== EXERCISE MATERIAL ==

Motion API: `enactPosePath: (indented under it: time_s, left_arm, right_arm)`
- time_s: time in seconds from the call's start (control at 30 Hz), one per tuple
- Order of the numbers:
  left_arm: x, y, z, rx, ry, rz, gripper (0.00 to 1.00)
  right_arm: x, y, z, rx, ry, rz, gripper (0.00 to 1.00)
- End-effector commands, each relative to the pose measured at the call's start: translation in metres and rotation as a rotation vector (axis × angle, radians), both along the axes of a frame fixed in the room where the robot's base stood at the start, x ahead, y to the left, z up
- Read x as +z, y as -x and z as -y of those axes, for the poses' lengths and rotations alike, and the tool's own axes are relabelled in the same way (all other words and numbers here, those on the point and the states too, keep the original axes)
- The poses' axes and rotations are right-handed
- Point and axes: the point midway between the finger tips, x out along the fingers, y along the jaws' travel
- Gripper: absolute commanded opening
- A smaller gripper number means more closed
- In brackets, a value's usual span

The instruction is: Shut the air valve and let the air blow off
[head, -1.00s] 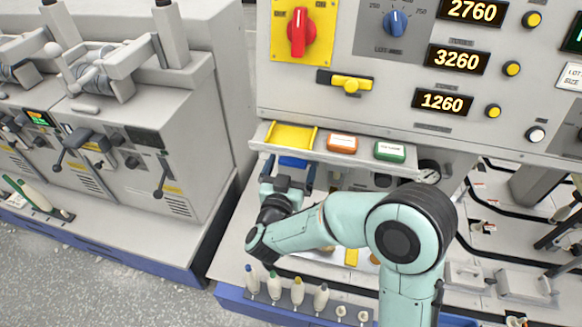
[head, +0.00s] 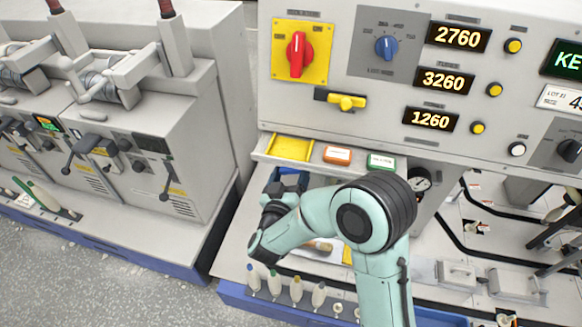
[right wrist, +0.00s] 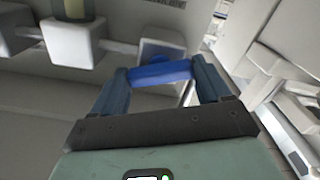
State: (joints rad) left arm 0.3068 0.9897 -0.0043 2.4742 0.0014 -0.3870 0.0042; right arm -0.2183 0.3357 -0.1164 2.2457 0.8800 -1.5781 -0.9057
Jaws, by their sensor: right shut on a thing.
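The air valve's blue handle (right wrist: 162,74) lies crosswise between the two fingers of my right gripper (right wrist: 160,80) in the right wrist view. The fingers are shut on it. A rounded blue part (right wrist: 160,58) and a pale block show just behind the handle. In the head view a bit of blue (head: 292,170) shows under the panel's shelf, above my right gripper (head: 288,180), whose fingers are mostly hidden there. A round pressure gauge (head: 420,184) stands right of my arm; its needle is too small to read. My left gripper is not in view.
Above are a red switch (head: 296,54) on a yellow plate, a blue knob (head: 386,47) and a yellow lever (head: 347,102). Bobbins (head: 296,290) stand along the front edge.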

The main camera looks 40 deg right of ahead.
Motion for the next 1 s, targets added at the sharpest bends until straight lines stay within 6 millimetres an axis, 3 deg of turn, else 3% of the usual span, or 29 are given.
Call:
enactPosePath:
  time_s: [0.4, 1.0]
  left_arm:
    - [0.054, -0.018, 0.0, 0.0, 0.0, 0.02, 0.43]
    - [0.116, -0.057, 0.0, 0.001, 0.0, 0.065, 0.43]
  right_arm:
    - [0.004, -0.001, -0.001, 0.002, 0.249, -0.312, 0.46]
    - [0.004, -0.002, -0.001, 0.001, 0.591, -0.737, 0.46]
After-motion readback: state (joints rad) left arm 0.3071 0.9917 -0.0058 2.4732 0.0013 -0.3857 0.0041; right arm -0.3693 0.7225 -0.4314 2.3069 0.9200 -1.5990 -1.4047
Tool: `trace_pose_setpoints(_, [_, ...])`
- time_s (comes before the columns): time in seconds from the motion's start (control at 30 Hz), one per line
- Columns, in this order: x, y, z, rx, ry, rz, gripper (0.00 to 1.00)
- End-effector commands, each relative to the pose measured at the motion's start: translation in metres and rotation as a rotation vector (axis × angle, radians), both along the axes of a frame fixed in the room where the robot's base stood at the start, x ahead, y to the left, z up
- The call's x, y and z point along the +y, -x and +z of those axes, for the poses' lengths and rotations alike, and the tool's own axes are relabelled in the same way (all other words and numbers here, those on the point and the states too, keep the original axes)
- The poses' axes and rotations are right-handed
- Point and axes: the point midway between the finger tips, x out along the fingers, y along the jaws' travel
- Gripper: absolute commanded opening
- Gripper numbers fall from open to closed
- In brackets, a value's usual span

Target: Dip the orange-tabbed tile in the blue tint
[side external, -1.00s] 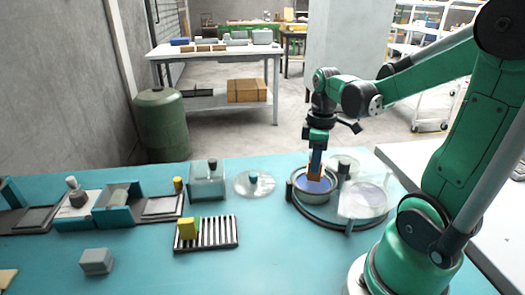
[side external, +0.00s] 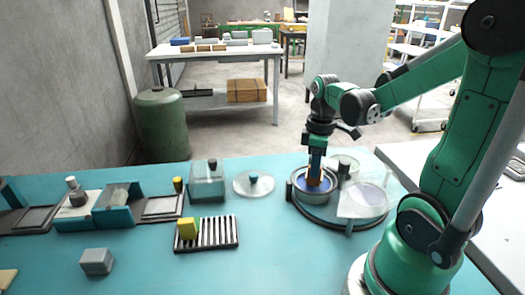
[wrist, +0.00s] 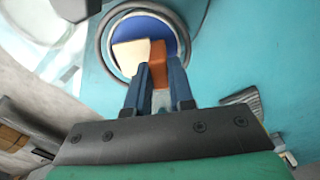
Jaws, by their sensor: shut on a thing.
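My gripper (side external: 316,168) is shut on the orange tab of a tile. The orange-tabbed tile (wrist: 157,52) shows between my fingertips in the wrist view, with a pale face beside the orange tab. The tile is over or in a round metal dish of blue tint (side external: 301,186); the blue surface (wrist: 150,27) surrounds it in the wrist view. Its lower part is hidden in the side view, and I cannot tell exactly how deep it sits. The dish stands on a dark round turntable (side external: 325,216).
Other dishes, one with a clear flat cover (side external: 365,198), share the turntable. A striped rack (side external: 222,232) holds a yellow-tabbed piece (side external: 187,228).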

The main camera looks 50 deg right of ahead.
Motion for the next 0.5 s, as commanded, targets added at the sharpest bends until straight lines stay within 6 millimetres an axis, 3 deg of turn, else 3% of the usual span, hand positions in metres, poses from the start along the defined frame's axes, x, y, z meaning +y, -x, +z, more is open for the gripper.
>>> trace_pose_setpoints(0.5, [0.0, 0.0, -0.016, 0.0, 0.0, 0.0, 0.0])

===
== EXERCISE MATERIAL ==

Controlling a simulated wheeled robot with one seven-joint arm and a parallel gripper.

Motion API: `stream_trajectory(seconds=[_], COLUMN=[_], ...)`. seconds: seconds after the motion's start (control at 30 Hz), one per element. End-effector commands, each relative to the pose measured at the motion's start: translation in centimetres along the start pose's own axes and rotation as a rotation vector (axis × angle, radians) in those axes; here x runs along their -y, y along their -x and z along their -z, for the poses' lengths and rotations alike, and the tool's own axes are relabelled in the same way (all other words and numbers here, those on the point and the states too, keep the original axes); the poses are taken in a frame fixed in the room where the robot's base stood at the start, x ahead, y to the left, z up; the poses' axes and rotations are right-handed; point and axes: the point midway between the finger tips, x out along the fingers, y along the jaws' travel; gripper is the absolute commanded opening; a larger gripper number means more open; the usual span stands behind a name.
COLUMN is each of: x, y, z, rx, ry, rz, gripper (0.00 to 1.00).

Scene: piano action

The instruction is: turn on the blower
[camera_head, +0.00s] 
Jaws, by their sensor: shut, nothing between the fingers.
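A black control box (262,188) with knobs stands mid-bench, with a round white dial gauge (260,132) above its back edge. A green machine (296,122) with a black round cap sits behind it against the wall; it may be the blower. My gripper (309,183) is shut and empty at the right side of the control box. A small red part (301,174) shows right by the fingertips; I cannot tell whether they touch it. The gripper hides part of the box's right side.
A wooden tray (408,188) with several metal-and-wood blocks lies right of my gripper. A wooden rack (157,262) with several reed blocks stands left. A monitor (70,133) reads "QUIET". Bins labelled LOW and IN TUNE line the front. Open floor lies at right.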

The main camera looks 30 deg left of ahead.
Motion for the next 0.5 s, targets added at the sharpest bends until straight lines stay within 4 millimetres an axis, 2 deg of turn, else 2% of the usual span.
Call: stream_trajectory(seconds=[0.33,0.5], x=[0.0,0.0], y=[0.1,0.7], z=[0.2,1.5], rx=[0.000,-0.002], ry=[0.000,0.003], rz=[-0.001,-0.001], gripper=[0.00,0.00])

===

THE PROBLEM
Begin at the line that has "Target: Dip the", stop after the line that has "[wrist, +0.00s]", and reproduce every line between them exactly and nothing else. Pictures stay out of the copy.

WRITTEN RESPONSE
Target: Dip the orange-tabbed tile in the blue tint
[side external, -1.00s] 
[side external, +0.00s] 
[wrist, +0.00s] 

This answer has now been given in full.